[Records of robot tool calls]

--- START ---

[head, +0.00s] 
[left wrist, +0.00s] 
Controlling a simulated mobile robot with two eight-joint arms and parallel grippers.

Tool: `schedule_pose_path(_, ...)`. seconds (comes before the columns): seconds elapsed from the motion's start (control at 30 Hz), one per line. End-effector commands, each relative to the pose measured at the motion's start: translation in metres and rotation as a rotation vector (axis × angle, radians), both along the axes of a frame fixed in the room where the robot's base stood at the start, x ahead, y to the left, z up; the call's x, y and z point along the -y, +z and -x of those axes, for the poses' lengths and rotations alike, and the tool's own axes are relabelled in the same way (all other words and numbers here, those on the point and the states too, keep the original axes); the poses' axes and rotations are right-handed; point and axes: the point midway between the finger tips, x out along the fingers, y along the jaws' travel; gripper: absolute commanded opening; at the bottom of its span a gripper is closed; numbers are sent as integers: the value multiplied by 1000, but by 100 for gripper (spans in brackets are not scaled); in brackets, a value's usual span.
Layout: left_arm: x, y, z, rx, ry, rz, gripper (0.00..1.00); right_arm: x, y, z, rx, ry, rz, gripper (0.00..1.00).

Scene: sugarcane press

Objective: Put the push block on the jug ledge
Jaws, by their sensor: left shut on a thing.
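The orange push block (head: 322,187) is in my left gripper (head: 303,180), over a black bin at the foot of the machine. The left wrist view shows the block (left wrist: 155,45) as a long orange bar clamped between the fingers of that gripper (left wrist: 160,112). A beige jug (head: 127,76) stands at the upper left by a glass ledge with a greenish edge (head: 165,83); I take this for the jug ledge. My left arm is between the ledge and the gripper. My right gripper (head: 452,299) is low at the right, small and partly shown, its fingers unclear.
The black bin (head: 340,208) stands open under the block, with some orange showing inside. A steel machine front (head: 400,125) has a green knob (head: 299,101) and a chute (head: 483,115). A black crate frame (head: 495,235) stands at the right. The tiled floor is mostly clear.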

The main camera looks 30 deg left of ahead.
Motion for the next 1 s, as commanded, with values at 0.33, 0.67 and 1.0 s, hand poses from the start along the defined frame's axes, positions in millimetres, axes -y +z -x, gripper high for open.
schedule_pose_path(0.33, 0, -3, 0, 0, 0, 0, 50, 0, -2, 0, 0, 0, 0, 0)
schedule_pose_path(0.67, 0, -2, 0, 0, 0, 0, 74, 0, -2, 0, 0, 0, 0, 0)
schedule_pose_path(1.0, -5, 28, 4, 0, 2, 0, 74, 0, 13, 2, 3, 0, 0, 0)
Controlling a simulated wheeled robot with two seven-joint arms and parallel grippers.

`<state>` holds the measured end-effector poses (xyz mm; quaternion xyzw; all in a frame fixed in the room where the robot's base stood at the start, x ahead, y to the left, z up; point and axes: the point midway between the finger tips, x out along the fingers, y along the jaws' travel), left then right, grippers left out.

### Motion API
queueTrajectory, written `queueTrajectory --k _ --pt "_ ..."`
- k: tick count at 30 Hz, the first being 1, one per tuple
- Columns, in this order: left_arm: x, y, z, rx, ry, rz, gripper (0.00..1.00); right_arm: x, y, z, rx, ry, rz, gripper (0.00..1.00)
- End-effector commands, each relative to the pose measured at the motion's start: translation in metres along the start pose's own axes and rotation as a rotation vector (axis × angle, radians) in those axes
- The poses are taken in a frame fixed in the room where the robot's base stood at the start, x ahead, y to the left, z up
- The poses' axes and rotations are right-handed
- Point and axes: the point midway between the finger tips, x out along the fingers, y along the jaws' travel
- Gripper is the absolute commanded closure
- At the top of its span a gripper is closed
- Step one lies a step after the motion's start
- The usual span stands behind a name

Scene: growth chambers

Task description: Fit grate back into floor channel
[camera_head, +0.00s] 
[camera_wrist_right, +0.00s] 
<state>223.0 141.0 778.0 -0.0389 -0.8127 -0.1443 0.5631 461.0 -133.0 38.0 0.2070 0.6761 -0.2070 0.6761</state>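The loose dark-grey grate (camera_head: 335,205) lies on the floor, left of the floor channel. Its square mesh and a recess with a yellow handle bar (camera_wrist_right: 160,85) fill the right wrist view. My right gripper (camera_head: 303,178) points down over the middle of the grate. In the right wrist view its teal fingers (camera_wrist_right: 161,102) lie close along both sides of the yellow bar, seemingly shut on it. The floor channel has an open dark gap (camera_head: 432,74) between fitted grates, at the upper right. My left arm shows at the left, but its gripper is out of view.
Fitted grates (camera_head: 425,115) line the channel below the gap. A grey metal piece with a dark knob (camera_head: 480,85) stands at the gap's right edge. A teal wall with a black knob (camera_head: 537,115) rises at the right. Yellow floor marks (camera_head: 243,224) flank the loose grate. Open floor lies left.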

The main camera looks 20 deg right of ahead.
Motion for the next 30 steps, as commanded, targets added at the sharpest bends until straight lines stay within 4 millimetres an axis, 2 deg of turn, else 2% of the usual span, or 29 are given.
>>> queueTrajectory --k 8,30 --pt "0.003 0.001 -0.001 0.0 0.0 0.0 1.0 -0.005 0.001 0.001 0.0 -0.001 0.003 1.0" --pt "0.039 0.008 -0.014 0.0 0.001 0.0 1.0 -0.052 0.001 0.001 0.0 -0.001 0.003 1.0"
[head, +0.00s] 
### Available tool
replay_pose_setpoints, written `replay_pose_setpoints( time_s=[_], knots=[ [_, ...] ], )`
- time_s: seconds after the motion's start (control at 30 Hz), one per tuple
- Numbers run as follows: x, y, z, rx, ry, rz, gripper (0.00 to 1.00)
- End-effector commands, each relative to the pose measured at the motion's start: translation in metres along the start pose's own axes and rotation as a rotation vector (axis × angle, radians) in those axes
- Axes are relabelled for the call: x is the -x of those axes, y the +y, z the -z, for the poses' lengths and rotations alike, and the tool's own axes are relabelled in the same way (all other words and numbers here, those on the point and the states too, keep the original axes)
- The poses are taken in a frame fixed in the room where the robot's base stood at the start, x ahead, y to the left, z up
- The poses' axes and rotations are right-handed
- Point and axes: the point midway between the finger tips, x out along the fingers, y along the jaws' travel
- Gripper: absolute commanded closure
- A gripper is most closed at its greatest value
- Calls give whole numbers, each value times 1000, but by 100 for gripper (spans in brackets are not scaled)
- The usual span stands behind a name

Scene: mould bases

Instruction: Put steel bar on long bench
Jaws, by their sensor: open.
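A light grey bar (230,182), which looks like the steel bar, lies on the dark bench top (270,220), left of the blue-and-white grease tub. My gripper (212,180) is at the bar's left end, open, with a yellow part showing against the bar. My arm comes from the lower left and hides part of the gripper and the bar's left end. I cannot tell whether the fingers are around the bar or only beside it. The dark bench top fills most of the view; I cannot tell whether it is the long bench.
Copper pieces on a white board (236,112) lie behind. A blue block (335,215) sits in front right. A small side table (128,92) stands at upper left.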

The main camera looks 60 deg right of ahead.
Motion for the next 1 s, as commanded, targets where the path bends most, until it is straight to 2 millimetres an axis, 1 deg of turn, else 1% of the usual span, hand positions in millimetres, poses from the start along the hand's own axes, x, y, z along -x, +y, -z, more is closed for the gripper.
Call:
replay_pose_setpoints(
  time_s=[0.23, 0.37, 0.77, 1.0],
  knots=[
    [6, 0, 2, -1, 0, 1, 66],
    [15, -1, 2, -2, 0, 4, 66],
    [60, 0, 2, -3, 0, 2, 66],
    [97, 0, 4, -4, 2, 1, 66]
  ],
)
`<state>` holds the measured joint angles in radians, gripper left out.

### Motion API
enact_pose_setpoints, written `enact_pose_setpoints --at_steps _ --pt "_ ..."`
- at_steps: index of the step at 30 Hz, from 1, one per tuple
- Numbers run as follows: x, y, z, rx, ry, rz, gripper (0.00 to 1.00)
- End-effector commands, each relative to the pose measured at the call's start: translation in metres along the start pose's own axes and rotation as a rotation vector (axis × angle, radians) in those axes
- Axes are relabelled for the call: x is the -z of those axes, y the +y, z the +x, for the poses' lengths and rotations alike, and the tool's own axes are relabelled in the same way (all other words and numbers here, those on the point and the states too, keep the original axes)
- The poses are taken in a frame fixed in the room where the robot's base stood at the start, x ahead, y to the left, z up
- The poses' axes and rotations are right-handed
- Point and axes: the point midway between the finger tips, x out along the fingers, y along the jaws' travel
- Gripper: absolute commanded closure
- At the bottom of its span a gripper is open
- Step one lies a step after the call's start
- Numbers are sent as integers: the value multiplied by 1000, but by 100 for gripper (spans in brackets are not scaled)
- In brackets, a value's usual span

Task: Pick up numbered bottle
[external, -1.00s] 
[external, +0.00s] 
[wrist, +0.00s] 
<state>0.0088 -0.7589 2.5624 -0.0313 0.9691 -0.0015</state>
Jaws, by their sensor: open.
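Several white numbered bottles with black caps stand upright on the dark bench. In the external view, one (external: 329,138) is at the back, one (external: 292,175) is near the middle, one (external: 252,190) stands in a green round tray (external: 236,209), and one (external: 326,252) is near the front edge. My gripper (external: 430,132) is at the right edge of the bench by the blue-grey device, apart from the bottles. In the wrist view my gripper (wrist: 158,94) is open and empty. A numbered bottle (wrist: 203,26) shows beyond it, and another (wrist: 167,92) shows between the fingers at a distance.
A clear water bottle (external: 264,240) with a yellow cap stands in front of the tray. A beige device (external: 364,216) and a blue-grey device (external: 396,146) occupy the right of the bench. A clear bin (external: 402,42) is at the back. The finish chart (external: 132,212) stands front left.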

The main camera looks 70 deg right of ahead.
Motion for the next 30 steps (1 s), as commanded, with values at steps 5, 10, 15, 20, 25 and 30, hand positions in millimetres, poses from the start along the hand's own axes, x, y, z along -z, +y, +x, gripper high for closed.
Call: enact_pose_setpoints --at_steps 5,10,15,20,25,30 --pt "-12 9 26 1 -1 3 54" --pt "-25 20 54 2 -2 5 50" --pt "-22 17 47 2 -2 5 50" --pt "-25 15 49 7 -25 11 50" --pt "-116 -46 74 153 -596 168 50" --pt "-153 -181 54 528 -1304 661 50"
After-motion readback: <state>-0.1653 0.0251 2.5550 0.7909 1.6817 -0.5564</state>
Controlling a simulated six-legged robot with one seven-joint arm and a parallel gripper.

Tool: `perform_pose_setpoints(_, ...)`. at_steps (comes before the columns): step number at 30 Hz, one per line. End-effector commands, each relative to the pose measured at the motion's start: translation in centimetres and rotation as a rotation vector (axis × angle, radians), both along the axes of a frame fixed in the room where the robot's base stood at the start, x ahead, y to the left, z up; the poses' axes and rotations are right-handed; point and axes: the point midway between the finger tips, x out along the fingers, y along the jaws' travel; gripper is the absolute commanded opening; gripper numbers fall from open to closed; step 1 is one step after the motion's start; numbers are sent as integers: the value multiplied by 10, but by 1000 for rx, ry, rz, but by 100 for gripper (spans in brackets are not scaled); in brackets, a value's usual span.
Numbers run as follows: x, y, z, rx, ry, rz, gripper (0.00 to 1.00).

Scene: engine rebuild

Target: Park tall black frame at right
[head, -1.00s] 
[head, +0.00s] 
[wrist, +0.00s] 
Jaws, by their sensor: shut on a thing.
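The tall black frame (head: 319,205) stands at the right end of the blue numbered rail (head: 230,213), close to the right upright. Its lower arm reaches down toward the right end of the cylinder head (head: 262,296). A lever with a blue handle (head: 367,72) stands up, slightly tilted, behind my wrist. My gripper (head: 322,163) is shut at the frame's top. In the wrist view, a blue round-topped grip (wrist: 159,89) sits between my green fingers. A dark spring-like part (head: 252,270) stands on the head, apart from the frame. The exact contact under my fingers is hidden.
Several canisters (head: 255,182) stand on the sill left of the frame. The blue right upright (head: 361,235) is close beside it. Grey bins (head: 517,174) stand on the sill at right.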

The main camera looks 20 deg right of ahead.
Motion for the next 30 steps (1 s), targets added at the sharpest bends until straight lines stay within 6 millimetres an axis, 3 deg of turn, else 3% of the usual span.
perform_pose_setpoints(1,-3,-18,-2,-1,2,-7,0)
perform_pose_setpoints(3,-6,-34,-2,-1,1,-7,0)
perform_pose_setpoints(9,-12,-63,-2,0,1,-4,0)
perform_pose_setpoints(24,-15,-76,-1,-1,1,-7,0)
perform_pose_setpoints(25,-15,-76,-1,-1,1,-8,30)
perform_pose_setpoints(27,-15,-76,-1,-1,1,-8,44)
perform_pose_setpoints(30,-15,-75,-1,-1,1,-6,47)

--- END ---

## Challenge
Quote the records above from their first line through the line containing "Controlling a simulated mobile", both ends included.

## Response to the exercise
[head, +0.00s] 
[left wrist, +0.00s] 
Controlling a simulated mobile robot with two eight-joint arms and parallel grippers.

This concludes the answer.